Tuesday, May 3, 2011

Returning to my spiritual homeland

Since S posted about moving back to Oklahoma last week, you might think that I am waxing philosophical about returning to the place where I grew up. 

You would be WRONG. 

Oklahoma was my home, but my spiritual homeland it is not.

The royal goings-on have me thinking about the land of (nearly all) my ancestors.


Eight years ago (eight!?) I stepped off a train in London and thought, "I'm home!"  I love Great Britain.  I want to live there for a bit eventually and (don't tell my mom) give my kids the opportunity to spend some of their growing up among the British.  S isn't as committed to this dream as I am, but I'm working on him.

In the meantime, I am excited to finally embrace my British sensibilities when it comes to my appearance.  Tailored jackets, simple frocks, subtle jewelry, being a brunette...Princess Kate, you inspire me to be me.  I mean, I adore this outfit.

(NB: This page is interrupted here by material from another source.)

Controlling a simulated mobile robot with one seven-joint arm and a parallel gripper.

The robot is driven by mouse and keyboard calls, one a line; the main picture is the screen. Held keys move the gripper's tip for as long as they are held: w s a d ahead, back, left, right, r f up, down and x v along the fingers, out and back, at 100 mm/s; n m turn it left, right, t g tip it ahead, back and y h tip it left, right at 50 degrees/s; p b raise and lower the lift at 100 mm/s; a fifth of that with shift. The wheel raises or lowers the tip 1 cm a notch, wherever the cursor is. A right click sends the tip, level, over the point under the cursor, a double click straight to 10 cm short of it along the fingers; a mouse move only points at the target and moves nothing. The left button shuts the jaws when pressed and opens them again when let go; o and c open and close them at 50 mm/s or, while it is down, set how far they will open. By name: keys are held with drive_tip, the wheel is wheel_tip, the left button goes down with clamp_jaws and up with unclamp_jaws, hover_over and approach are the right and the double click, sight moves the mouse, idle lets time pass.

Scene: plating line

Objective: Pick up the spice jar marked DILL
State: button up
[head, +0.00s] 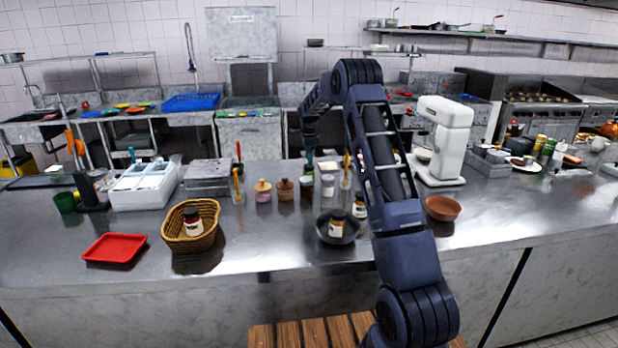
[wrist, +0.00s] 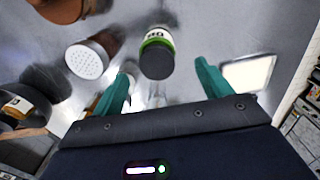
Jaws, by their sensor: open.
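In the wrist view a jar (wrist: 157,50) with a dark lid, a green band and a white label shows between and just beyond my fingertips. Its lettering is turned and partly cut off, so I cannot read it fully. My gripper (wrist: 165,68) is open, with a teal finger on either side of the jar and no visible grip on it. In the head view my gripper (head: 309,158) hangs above the back of the counter, partly hidden by my arm. Other dark-lidded labelled jars stand in the wicker basket (head: 193,224) and in the dark bowl (head: 338,226).
A metal shaker with a perforated top (wrist: 88,60) stands left of the fingers in the wrist view, and a pale square dish (wrist: 248,73) lies right. On the counter are a red tray (head: 115,248), a brown bowl (head: 444,207) and a white mixer (head: 440,140). The front counter is mostly clear.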

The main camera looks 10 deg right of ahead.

This outfit says "RENEE!!! WEAR ME!"

So I cleaned out my closet.  I got rid of 2.5 garbage bags of ill-fitting, slovenly clothes to make way for this outfit.

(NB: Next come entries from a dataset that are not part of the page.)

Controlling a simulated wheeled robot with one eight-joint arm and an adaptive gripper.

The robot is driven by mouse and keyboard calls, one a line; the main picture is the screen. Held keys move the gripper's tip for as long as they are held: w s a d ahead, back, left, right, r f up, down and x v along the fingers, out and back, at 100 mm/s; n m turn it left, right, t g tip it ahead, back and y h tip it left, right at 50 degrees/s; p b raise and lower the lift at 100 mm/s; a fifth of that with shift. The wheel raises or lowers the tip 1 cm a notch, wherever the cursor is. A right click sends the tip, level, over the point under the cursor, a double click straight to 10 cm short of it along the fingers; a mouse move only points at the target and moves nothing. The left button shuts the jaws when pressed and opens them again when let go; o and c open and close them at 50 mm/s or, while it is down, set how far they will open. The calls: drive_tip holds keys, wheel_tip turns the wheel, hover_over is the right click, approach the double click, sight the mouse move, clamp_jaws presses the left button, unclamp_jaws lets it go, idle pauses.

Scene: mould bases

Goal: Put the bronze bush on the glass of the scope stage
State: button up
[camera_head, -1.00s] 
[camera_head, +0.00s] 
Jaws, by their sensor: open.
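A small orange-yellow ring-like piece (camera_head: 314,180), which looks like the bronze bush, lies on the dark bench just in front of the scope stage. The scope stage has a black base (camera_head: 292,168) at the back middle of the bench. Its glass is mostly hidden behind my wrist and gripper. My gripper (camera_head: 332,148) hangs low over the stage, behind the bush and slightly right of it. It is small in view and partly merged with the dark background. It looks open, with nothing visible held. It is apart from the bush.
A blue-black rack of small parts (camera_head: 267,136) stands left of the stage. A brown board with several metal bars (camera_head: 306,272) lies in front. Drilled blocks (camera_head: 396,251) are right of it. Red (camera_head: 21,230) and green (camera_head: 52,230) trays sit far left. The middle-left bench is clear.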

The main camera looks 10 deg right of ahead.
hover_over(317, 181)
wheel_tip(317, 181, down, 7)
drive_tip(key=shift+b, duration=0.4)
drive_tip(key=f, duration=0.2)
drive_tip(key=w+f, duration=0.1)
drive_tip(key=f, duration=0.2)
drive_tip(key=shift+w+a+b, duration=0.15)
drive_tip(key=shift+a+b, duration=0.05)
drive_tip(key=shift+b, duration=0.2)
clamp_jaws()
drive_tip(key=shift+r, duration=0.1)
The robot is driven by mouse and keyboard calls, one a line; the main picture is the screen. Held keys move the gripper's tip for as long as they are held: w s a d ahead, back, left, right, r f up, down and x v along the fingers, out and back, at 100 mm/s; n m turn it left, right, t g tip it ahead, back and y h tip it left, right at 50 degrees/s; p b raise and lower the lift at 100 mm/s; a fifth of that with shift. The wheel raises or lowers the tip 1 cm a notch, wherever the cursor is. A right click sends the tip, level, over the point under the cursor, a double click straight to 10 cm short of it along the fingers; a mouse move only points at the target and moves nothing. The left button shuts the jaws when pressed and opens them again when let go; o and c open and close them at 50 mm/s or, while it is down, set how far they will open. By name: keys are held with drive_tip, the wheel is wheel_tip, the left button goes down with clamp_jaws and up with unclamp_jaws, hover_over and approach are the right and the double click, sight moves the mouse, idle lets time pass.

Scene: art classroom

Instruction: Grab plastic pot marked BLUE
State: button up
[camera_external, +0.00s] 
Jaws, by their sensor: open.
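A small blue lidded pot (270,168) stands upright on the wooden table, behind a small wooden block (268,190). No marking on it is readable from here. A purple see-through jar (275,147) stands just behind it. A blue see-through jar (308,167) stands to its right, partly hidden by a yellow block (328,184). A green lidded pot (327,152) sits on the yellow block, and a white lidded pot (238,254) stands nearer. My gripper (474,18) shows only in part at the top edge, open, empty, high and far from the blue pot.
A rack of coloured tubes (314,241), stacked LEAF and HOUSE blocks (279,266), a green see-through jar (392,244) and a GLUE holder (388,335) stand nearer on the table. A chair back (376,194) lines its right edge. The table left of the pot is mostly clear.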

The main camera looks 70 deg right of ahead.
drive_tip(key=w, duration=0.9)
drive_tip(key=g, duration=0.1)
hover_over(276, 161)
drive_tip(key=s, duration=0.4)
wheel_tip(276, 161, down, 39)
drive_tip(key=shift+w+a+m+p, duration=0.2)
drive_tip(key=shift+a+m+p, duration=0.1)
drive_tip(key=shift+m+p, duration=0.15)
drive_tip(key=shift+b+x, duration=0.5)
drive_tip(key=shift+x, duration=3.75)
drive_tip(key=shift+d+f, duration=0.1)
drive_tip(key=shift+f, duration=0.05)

Do you want to know what else I like about Catherine, Duchess of Blahdiblah?  Her eyes are starting to get a little wrinkly.  You wouldn't mistake her for a 60-year-old, obviously, but she's also not passing for 16.  Do you know why I like this?  Not because I am mean-spirited, because I am starting to get wrinkly around my eyes.  Yay for being 29!

So thanks, Kate, for helping me embrace my inner British lady and my almost-30-year-old eyes.

But do you know the REAL reason that I am secretly British at heart?  I LOVE HATS.  I LOVE them.  Whenever I see hats I must put them on my head and try to invent reasons why I would wear them absolutely everywhere.  I adore hats.  When my friend Carrie gave me a cameo ring she said, "I chose this one for you because she's wearing a hat."  My spiritual homeland would have to include magnificent hats. 


How could you not love this?  I want it on my head.  And in my heart.